The second feature of Bitcoin, related to its apparent anonymity, was that it was an entirely peer-to-peer currency, relying on no central authority to set its value or facilitate transactions. Except for the digital clearing nodes, this was the case in early transactions, but as the currency has gained mainstream acceptance, it has inevitably been saddled with conventional, centralized process management; CoinBase, the various online trading markets where bitcoins are bought and sold for “real” money, and the necessary transaction protocols used by online retailers, all defeat the sentimental ideal of Guy Fawkes mask-wearing crypto-anarchists that a public economy outside the control of government could be created. As Bitcoin has grown, so has the number of rules that have to be imposed to keep order.
“The Man” Bitcoin advocates are trying to avoid might not be the government, however, but wolves among their own herd. About a month ago, users were thrown into a panic when the biggest cooperative of bitcoin “miners,” a group called GHash.IO, nearly reached the critical threshold of 51 percent of all transaction-clearing calculations in a single day; at that level, a single “miner” or group of miners could effectively dictate the market value of bitcoins. GHash members claim the threat was inadvertent—and in fact, the public learned about it from a huge volume of message posts from GHash members on forums like Reddit, pleading with each other to disconnect from the network to avert disaster—but now that cat is out of the bag, and only the hopelessly optimistic would not assume that eventually someone will make an attempt to give Bitcoin its own Silver Tuesday. As it is now, GHash and the second-largest mining group, BTC Guild, routinely control about 60 percent of the transaction value at any given time.
And the arrest of Silk Road’s Ulbricht raised more alarms for the bitcoin market; at the time he was arrested, Ulbricht held about 5 percent of the total number of bitcoins in existence (then worth around $80 million), and has been understandably uncooperative with the authorities in revealing where they are. If they are eventually found and seized by the US, or if they are merely lost, that will trigger a crash of the bitcoin market.

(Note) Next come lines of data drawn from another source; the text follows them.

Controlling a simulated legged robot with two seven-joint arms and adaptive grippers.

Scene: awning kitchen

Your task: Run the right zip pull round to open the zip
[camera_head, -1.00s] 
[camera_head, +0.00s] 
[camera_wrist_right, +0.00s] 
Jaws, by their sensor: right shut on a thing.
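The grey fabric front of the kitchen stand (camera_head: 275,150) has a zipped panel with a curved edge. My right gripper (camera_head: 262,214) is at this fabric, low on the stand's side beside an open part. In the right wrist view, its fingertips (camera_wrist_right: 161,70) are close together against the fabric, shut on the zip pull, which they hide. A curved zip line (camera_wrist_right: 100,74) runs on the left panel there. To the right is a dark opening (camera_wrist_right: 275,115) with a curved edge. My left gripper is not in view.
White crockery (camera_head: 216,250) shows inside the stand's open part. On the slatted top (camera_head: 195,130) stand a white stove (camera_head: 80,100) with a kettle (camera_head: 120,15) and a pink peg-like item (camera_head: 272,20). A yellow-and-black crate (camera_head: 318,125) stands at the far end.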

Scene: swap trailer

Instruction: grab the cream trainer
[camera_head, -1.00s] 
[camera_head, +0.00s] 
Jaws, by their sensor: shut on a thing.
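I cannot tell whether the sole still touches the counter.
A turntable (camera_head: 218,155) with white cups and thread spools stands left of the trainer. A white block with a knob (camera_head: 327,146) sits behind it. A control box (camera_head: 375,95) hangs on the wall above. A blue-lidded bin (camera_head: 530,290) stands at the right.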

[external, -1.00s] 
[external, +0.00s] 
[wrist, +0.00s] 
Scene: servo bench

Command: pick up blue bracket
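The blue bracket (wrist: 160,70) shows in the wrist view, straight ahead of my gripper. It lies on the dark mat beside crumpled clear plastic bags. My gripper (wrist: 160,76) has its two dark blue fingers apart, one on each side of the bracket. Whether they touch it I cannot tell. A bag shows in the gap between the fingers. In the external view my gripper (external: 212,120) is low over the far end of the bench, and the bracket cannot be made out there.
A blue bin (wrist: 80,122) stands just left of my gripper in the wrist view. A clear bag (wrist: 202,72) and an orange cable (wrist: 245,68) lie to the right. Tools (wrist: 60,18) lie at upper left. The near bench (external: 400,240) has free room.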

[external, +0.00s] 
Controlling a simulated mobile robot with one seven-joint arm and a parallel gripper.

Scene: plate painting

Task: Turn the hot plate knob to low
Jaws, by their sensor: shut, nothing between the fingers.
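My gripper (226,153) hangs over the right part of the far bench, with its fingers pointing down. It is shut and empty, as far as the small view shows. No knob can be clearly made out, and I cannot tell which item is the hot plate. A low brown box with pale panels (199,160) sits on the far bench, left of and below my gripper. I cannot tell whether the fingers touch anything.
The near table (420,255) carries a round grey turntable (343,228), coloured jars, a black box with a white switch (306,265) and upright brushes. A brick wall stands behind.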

Bitcoin certainly appears to be an expensive dead-end, something its creator (or creators) always said might be the result of the experiment if taken far enough. For those whose sentiments or sense of future possibilities won’t allow them to let go of the idea of a crypto-currency, the concept may still find its footing; not surprisingly, Bitcoin has spawned imitators such as the Australian-based “Dogecoin” (Yes, it is actually based on that amusing but already stale Shiba Inu dog meme. Wow.), and there will be more. With enough people working on the various problems of crypto-currency that have surfaced, such as finding where it fits in real-world regulatory schemes, improving security, and developing stable markets for it, one has to think it is only a matter of time before it becomes safe and useful on a large scale. But unless you’ve got it to burn, you’re probably well-advised to hang on to your real money for a while yet.